Herein lies the quandary for me now. When you work exclusively with the same product for a number of years, you begin to feel like you need something new to keep challenging you, and with SCOM, I sometimes feel like I've been there, wore the t-shirt and written the book on it. Don't get me wrong, it's a totally awesome product and I definitely won't be hanging up my unsealed management packs anytime soon! But there's no harm in working with something new and exciting (in an area that leverages the skills that I've learned from all those years of SCOM)....

Step forward Application Insights.

The Past

In the original release of SCOM 2012, we were treated to our first glimpse of Application Performance Monitoring (APM) which, in a nutshell, enabled IT Operations guys like me to bring deep-dive 'code-level' answers back to the table for Developers on how their applications were performing. This new synergy was known as 'DevOps'. A couple of years back, I wrote a short blog series about APM and it's a testament to the technology that today, this series is still one of the most visited on my site.

When SCOM 2012 Service Pack 1 was released, it came with an integration to a new technology called Global Service Monitor (GSM). What this essentially enabled us to do was to get an 'outside-in' perspective of our web applications by channelling monitoring information from the Windows Azure platform back into the on-premise SCOM environment. With APM and GSM integrated into SCOM, we were starting to see a picture forming of a full 360 Degree view of our applications health and performance.

The Present

In October 2013, System Center 2012 R2 was released and SCOM came with a small (but significant) number of infrastructure changes that added more flexibility and autonomy to the 'DevOps' story.

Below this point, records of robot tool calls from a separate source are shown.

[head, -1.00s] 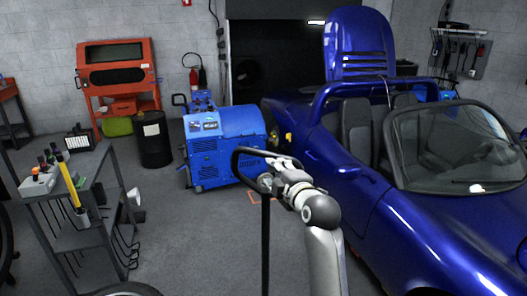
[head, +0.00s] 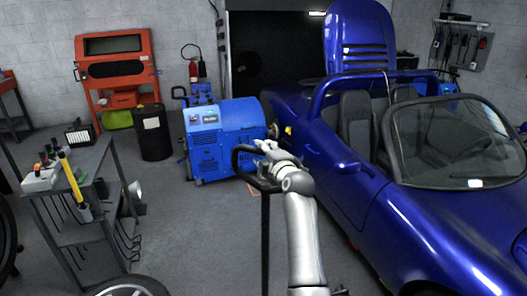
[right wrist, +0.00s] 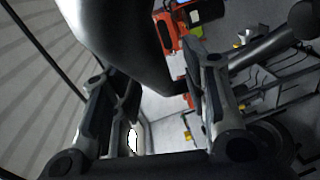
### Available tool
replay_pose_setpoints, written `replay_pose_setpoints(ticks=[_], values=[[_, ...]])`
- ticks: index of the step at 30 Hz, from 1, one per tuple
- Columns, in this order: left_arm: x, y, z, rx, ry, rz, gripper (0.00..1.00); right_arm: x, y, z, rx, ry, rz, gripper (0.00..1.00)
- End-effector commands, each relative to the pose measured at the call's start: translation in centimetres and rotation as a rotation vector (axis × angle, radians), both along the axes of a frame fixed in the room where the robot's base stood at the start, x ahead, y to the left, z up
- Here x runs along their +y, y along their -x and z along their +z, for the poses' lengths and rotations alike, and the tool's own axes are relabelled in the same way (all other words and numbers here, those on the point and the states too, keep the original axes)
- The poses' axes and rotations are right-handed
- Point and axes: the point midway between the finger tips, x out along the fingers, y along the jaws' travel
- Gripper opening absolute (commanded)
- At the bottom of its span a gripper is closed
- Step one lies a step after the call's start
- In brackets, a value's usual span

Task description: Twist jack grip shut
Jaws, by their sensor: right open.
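The black looped handle (head: 243,172), which looks like the jack grip, sits on top of a thin upright black pole (head: 265,245) in the head view. My right gripper (head: 264,149) is at the loop's far right side and hides part of it. In the right wrist view its two fingers (right wrist: 165,105) stand apart with a gap between them. A large smooth dark-to-pale shape (right wrist: 115,40) fills the upper left there, too close to identify. I cannot tell whether the fingers touch the grip. My left gripper is not in view.
The blue dynamometer unit (head: 236,135) stands behind the handle. The blue car (head: 345,205) is close on the right. A grey tool cart (head: 85,185) stands at left, with a wheel (head: 128,287) at the bottom edge. The floor between cart and handle is clear.

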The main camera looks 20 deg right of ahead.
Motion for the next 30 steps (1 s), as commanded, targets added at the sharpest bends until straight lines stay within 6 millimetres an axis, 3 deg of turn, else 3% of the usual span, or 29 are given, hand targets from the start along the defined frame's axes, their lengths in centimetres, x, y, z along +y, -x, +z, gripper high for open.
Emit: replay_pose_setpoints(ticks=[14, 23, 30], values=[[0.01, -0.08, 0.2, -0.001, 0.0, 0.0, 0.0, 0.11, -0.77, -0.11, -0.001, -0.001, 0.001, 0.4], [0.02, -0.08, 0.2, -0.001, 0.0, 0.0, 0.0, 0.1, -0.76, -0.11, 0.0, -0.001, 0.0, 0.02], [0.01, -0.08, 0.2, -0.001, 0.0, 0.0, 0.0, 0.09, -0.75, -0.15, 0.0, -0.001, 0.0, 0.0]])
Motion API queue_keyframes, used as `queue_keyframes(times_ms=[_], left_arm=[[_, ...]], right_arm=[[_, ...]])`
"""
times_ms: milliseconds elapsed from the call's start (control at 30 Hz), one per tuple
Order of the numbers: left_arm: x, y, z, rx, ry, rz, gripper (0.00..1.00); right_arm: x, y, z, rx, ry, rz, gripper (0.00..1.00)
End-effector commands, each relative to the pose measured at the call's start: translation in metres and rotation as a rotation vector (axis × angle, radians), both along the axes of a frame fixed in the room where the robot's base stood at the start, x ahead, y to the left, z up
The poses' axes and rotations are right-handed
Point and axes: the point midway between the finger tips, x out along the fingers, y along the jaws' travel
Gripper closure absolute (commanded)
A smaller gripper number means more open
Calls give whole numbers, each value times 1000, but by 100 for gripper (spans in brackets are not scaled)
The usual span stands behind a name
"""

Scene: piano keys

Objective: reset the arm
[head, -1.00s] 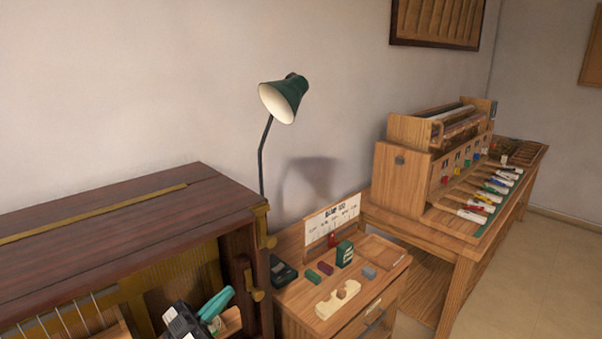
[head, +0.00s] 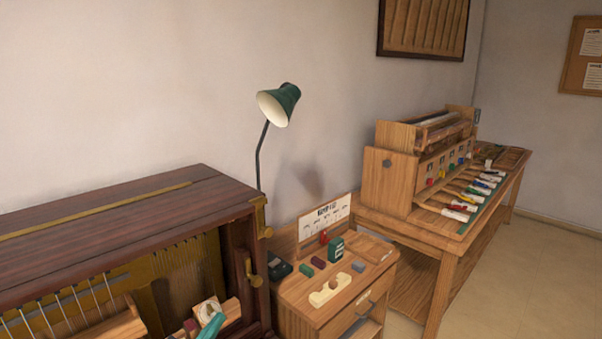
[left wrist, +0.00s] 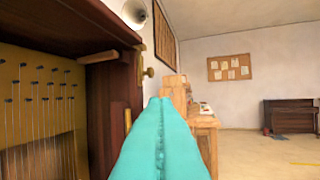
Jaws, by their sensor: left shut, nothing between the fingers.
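My left gripper (head: 212,326) shows as teal fingers at the bottom of the head view, in front of the open piano case (head: 110,205). In the left wrist view its two teal fingers (left wrist: 161,105) lie pressed together, with nothing between them. They point out into the room, just right of the piano's dark side post (left wrist: 107,100). My right gripper is in neither current view.
A small wooden cabinet (head: 300,310) with blocks and a green box stands right of the piano. A green lamp (head: 279,104) rises behind it. A workbench (head: 425,245) with a wooden key rig stands farther right. The floor (head: 500,290) at right is clear.

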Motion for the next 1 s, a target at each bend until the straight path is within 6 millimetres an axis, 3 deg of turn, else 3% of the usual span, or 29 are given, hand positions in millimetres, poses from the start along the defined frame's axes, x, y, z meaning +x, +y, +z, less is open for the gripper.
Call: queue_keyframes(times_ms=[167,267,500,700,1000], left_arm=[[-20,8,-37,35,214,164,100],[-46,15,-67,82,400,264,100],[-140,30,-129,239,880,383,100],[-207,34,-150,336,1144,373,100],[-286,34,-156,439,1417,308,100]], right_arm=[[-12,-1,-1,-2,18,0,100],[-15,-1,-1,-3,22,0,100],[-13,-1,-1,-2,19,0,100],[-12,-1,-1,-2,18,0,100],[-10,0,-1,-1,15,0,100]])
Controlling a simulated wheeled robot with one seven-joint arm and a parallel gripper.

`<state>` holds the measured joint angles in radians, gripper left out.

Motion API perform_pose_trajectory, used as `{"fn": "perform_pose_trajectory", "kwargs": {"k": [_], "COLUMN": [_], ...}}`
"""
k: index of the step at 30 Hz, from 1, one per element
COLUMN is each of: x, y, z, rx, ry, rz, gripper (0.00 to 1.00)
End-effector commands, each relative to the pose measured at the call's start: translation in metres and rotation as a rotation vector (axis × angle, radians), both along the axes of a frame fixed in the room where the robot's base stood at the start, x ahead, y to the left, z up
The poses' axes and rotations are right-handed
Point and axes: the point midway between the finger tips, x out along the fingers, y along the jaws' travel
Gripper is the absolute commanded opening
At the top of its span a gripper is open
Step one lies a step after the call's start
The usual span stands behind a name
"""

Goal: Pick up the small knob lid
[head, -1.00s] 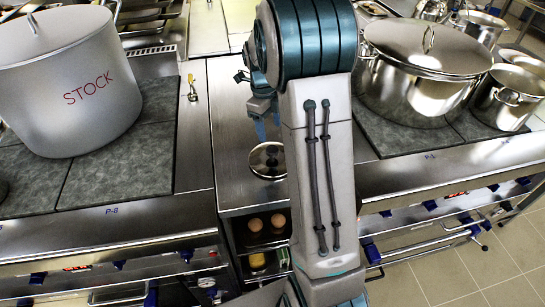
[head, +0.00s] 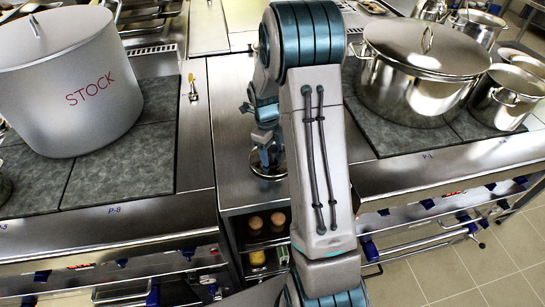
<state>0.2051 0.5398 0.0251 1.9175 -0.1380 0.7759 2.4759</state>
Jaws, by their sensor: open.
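The small knob lid (head: 258,168) is a round, shiny metal disc lying on the narrow steel counter in the middle of the head view. My arm hides its right part, and my gripper covers much of its middle and any knob. My gripper (head: 268,160) points down over the lid, with its fingers low at the lid's middle. It is open. I cannot tell whether the fingers touch the lid or stand around its knob.
A large STOCK pot (head: 70,85) stands on the left hob. A big lidded steel pot (head: 415,75) and a smaller pot (head: 510,97) stand on the right hob. Brown-topped jars (head: 277,221) sit on a shelf below the counter. The counter behind the lid is clear.

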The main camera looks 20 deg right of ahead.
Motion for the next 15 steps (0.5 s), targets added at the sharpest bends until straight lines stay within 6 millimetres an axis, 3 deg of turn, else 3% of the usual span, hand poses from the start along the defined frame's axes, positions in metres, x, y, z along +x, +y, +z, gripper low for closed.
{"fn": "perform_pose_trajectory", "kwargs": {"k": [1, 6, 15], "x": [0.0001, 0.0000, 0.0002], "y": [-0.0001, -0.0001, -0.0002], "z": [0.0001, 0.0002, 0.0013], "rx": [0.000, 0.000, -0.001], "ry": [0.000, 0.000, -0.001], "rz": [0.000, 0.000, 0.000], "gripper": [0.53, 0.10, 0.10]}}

Around the time of that release, I presented a session at the System Center Universe Europe conference titled 'What's New in System Center 2012 R2 - Operations Manager'. One of the key takeaways that I wanted people to leave my session with was the change to the old  'Operations Manager Agent'. This old agent became the new 'Microsoft Monitoring Agent' which had new capabilities (on top of all the existing functionality) to run as a standalone agent separate to SCOM.  This could then be used as a .NET APM and Intellitrace collector plugging directly into IIS and Visual Studio.

The Future

The importance of the change to the old SCOM agent started to become apparent when Microsoft announced the preview of the new Application Insights technology that came bundled as a feature of the new Visual Studio Online - which is essentially an evolution of Team Foundation Server.

The reason the new SCOM Microsoft Monitoring Agent (MMA) is significant is that it's no longer exclusive to just SCOM. You guessed it - Application Insights also uses this same agent (it does however need to be running System Center 2012 R2 Update Rollup 1 which was just recently launched).

So what exactly is Application Insights?

It gives the various teams that have responsibility for the maintenance of an application (development, IT operations etc.), the capability to monitor the availability, performance, and even usage metrics of their applications and services. It does this by making use of the same type of technology that we have available through SCOM with Application Performance Monitoring (APM), Global Service Monitor (GSM) and the Microsoft Monitoring Agent.  All of this is managed from the cloud - so no need for a fully loaded desktop client or database to be deployed locally on your sites.

Here's some screenshots of AI in action:

AI GSM (Outside-In monitoring)


AI APM


AI Usage Metrics


Information gathered from these different areas is then integrated back into the development tools and processes through Visual Studio to truly enhance the application lifecycle management process.

Summary

This introductory post on Application Insights kick's off a series of deep-dive posts that I've put together where I explain into how to deploy and manage your applications with it. You can check out the first post in the series here:

Application Insights Deep Dive Part 1 - Getting Started

Although AI is only in it's infancy as an emerging piece of armoury for your toolkit, it's definitely something to keep in mind if you want to feed the inner 'geek' inside you!